Church planters and pastors do three kinds of things.

They preach and teach God's Word, the fundamental task; they shepherd God's people, encouraging, exhorting, rebuking, correcting, what we often call pastoral ministry; and they lead, by designing and implementing structures and strategies for the life and mission of the church. It's a complex and varied set of responsibilities!

Of course, underlying this multi-dimensional task is the call on ministers to be exemplary in their discipleship to Jesus Christ, first and foremost meaning that the gospel of grace is a dynamic for life in their hearts, through deep repentance from idol structures and faith in Jesus - in other words, Christian maturity.

For years, I have thought that each of these three responsibilities was a mater of giftedness, so that the key was to make sure that ministers were gifted and then trained in these things.

But a secular book on leadership has changed my mind on that.

Leadership Agility, by Joiner and Josephs, sets out a powerfully insightful framework for understanding leadership. I would say that it is by far the best book on leadership I have read.

One of the things that stands out is his emphasis on character and personal maturity.
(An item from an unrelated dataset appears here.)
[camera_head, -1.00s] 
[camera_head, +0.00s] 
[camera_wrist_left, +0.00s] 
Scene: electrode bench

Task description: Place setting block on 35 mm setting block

His research shows that increasing levels of what he calls leadership agility - that capacity to engage in pivotal conversations, group leadership and whole organisational change in such a way that it results in growth and fruitfulness - is more to do with character than giftedness. In other words, the capacities that enable great leadership are the same things as personal - Christian - maturity.

This is good news and bad news at the same time.
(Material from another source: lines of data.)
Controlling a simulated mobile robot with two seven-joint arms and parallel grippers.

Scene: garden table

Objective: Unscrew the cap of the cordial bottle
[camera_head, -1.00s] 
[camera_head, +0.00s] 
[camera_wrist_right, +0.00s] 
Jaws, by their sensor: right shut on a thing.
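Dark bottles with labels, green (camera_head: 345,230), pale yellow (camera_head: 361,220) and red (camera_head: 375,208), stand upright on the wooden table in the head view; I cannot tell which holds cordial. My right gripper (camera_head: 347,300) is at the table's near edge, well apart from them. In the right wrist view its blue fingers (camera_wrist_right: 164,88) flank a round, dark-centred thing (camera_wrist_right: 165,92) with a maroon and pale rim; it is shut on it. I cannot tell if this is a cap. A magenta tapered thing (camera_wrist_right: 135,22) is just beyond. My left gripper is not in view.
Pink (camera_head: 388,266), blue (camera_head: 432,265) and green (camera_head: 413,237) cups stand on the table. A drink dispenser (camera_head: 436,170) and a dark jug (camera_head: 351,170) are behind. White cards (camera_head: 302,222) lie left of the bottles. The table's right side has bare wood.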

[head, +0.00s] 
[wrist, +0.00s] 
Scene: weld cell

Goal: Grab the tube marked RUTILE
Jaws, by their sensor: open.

The good news is that leadership is actually available to anyone, since personal maturity is available to anyone, through the transforming work of the Holy Spirit.
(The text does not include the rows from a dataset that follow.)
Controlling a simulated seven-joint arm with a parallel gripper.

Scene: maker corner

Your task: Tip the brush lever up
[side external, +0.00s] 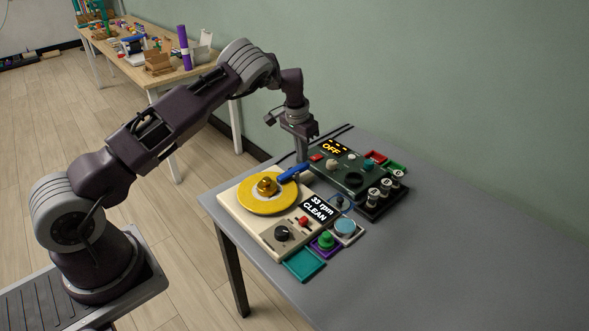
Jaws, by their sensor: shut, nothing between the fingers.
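A cream record-cleaner unit (253,228) stands on the grey table. A yellow disc (262,204) with a brass-coloured centre lies on its top. A blue lever (293,172), which looks like the brush lever, reaches over the disc's upper right edge, low and only slightly sloped. The unit's display (319,208) reads "33 rpm CLEAN". My gripper (302,158) points down with its fingers shut and empty, just above and behind the blue lever in the picture. Whether the fingertips touch the lever cannot be told.
A dark green unit (352,162) with an "OFF" display stands close behind on the right. Small coloured pads and knobs, such as a teal pad (304,265) and a green knob (325,239), sit along the front. The grey table (450,240) is clear to the right.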

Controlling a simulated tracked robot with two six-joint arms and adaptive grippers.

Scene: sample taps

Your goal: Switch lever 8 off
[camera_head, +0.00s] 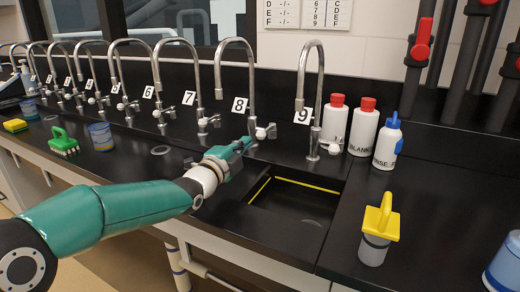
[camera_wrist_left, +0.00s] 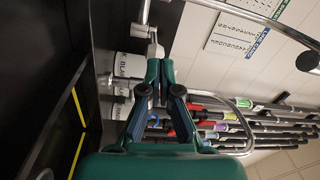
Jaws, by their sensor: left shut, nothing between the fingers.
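The tap with label 8 (camera_head: 240,105) stands at the back of the black bench in the head view. Its small white lever (camera_head: 267,132) sits at the base of the post, to the right. My left gripper (camera_head: 243,145) is shut and empty, with its fingertips just left of and slightly below this lever. In the left wrist view the shut fingertips (camera_wrist_left: 154,72) lie close to a pale lever (camera_wrist_left: 154,47); I cannot tell whether they touch it. The gripper partly hides the base of the tap. My right gripper is not in view.
A sunken black sink (camera_head: 290,205) with yellow edge lines lies in front. Tap 9 (camera_head: 315,90) stands to the right, with red-capped bottles (camera_head: 334,122) and a blue-capped bottle (camera_head: 388,145) beyond. More taps line the left.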

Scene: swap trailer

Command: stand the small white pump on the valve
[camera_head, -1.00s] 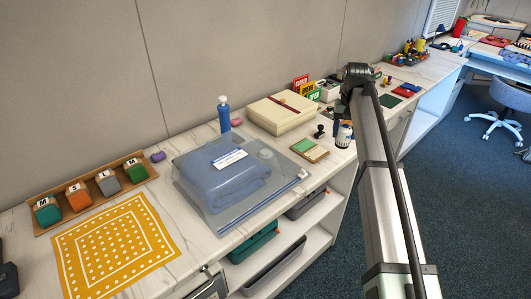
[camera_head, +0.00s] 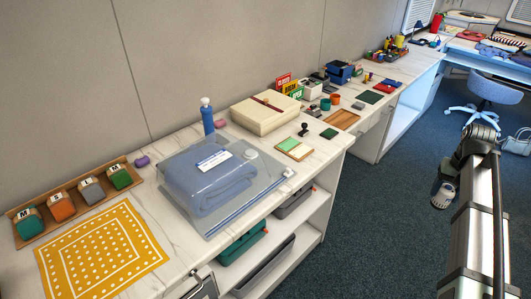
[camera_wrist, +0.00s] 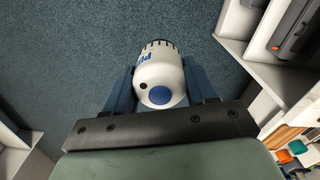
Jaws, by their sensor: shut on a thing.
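The small white pump (camera_head: 442,195) is between the fingers of my gripper (camera_head: 446,186), out over the floor to the right of the counter. In the wrist view my gripper (camera_wrist: 160,90) is shut on the pump (camera_wrist: 158,72), a rounded white body with a blue disc, blue lettering and a dark slotted rim. The valve (camera_head: 251,154) is a small pale round piece on the upper right part of a clear bag (camera_head: 232,205) holding a folded blue blanket. The bag lies on the counter, well to the left of my gripper. Nothing stands on the valve.
A blue bottle (camera_head: 207,118) and a cream box (camera_head: 265,113) stand behind the bag. A green-and-tan pad (camera_head: 295,148), a dark stamp (camera_head: 304,130) and an empty wooden tray (camera_head: 342,120) lie to its right. Open shelves with bins are below.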

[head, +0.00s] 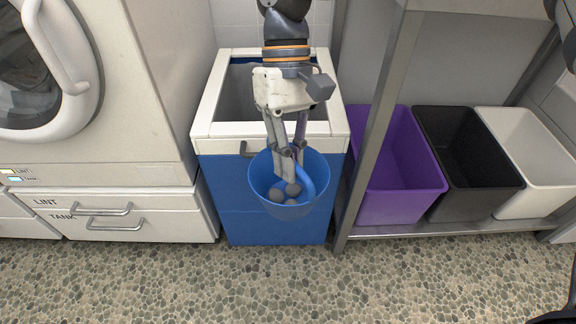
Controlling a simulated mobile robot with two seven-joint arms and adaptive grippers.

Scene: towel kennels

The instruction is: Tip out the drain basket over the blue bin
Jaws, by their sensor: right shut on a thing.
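The drain basket (266,184) is a round blue tub with several grey lumps (276,195) inside and a curved blue handle. My right gripper (289,168) is shut on the basket, at its handle, with the fingers pointing down. The basket hangs about upright and shows in front of the blue bin's front face. The blue bin (240,222) is a box with blue sides and a white top rim around an open, dark grey inside. My right gripper's body hides part of that opening. My left gripper is not in view.
A purple bin (400,206), a black bin (475,202) and a white bin (540,205) stand on a metal rack, whose post (375,130) rises right of the blue bin. A white machine (150,110) with lint and tank drawers stands left. The pebbled floor (280,285) in front is clear.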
The bad news is that leadership is not just a skill to be learnt - a reasonably easy task - but takes the same self-honesty, the same humility and the same devotion that personal growth takes.

I had the opportunity to meet with Bill Joiner recently, and I'm hoping that we can partner to make available to church leaders in Australia the tools associated with the model. I'm looking forward to letting you know about opportunities to dig deeper.